こうなれば、もう苦しい時の商社頼みしかありません。伊藤忠商事の知り合いに電話して尋ねると、現地から招待状 (invitation letter)を取り寄せ、それで入国できることが分りました。結局この手しかないと決めました。そこでバクーの伊藤忠石油開発の支店から招待状をファックスしてもらい、そのコピーをもって来たのでした。ファックスのコピーで大丈夫だろうかとの一抹の不安がありましたが、無事にパスポート・コントロールを「突破」することができました。同石油開発の支店からはアゼルバイジャン外務省向けに招待状を出したとの通知が出され、それと照合してパスポート・コントロールの担当者が入国を許可するという仕組みのようです。これもビザ無し入国の変種でしょうか。しかし入国したといっても、まだ不安が残ります。それは、その際にパスポートを取り上げられてしまうからです。確か48時間後でしたでしょうか、ビザが押されたパスポートを外務省に取りに行くと言う作業がまだ残っています。もしパスポートが戻ってこなければ以降の旅行に差し障りがあります。たとえ悪意は無くとも、あの薄暗い空港の床にでも係官が落としてたりなどすれば永遠にパスポートと巡り合えないのではないかと心配です。しかも外務省に取りに来いと言われても言葉も事情も分らない身ではどうしようもありません。ここで告白をすれば、実は同石油開発の現地社員の一人が外務省まで出向いてパスポートを回収してくれるとのことでした。ですから、ここで書いているほど不安で胸が引き裂かれていたわけではありません。苦しい時の商社頼みのパート・ツーでした。しかし、夜明けのあの薄暗いバクー空港に生まれて初めて一人でたたずめば明るい気持ちになんかなれっこありません。

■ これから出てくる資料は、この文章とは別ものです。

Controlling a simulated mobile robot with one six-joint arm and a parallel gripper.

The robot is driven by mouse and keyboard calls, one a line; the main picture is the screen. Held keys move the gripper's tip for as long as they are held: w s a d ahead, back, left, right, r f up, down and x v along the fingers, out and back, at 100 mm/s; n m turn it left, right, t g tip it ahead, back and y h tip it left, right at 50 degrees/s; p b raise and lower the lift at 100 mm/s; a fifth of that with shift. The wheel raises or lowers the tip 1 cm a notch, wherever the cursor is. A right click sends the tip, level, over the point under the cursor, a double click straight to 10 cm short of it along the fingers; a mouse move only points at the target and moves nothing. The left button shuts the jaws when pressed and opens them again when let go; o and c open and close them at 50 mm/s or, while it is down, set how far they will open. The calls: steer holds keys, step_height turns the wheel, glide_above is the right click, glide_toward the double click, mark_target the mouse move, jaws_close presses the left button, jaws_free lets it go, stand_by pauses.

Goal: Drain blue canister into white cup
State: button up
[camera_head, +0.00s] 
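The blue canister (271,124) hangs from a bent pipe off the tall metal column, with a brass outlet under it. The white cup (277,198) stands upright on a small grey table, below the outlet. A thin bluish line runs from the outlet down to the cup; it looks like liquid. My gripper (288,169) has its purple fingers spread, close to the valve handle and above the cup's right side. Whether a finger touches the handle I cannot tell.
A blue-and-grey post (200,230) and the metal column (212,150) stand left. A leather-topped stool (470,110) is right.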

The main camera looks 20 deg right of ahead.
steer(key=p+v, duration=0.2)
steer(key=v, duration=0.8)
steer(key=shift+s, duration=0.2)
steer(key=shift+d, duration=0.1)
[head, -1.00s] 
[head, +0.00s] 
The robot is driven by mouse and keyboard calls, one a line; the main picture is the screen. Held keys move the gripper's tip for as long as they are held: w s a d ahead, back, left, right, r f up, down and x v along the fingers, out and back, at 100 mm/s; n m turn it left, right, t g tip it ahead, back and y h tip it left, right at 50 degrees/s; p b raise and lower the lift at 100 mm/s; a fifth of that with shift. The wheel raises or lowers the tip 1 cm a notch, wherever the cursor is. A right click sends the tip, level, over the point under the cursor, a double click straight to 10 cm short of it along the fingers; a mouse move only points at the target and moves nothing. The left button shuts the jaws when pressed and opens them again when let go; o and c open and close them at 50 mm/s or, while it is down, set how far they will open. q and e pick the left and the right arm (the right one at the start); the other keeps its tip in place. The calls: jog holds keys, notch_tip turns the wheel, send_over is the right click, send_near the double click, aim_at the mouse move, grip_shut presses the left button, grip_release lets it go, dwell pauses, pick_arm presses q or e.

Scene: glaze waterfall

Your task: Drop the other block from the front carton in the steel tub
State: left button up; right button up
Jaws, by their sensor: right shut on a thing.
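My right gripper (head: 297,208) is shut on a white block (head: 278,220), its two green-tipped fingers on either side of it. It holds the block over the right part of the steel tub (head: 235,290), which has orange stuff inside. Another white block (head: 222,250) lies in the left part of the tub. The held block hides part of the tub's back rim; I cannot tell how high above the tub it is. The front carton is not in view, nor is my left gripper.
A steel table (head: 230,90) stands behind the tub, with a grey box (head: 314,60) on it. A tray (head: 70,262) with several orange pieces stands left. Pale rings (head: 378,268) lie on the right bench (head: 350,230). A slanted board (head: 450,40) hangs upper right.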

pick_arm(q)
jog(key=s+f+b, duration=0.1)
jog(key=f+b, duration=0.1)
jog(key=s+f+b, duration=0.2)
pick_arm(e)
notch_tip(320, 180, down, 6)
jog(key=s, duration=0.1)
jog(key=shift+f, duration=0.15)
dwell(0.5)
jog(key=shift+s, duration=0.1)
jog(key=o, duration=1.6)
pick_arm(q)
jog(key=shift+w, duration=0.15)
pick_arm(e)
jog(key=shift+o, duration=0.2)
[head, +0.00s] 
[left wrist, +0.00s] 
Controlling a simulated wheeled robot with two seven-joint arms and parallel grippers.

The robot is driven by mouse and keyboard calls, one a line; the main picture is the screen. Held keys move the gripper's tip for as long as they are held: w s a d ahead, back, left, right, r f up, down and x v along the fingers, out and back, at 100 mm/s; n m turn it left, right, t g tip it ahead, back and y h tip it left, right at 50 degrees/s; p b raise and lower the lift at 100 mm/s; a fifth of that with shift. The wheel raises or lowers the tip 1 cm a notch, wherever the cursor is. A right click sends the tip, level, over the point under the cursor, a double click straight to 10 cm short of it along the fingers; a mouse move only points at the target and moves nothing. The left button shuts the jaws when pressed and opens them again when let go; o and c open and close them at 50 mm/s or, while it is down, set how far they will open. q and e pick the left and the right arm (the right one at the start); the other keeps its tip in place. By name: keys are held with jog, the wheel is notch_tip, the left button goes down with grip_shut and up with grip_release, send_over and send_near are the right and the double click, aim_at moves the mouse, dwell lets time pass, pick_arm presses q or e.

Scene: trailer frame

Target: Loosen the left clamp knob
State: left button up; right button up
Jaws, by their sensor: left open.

パスポート・コントロールを抜けると、やはり同社に手配を依頼していた運転手が私の名前のプラカードを持って待っていました。名前はティムール、かつての中央アジアの征服者と同じ名前です。余り英語が流暢な雰囲気はありませんが、誠意だけは伝わる風貌の持ち主です。やれやれ、この「征服者」の車でホテルまでは行き着けそうです。しかし荷物がなかなか出てきません。スーツ・ケースの出てくる小さなベルト・コンベアーが二つありますが、どちらも止まったままです。荷物を受け取る部屋は、日本の地方空港ほどのスペースもありません。宅急便の配送所の荷物の引き受け口程度でしょうか。暇に任せて狭い部屋の広告を見回しました。バクーには、もっと言えばアゼルバイジャン全体でも国際水準のホテルは2軒だけだそうですが、その2軒が広告を出しています。ハイヤット・リージェンシーとヨーロッパ・ホテルです。どちらのホテルにもカジノが付いているようです。バクーの石油ブームに引かれて押し寄せる石油関係者でどちらも満室状態が続いており、ハイアットの方は開業から1年半で建設費を回収したとの話さえ耳にしました。コカ・コーラやハミガキのコルゲートなどのようにアメリカ資本が日常の消費物資の面では早速入り込んでいるようです。また韓国の大宇自動車の広告もありました。韓国資本の中央アジアとコーカサスへの進出は素早いものがあるようです。かつてはソ連の国民であった朝鮮族がスターリンによって極東から中央アジアへ強制的に移住させられました。そのため、この地域に韓国企業は親近感を覚えるのでしょうか。人的な繋がりがこの地域への進出に寄与していることは間違い無いでしょう。韓国企業の果敢な進出振りに目を見張ります。サッカーのワールド・カップの予選の訪れた日本チームをスタジアムで迎えたのは韓国企業の広告であったとの報道もうなずけます。スポーツ新聞を見ても国際政治が学べる瞬間もあるものです。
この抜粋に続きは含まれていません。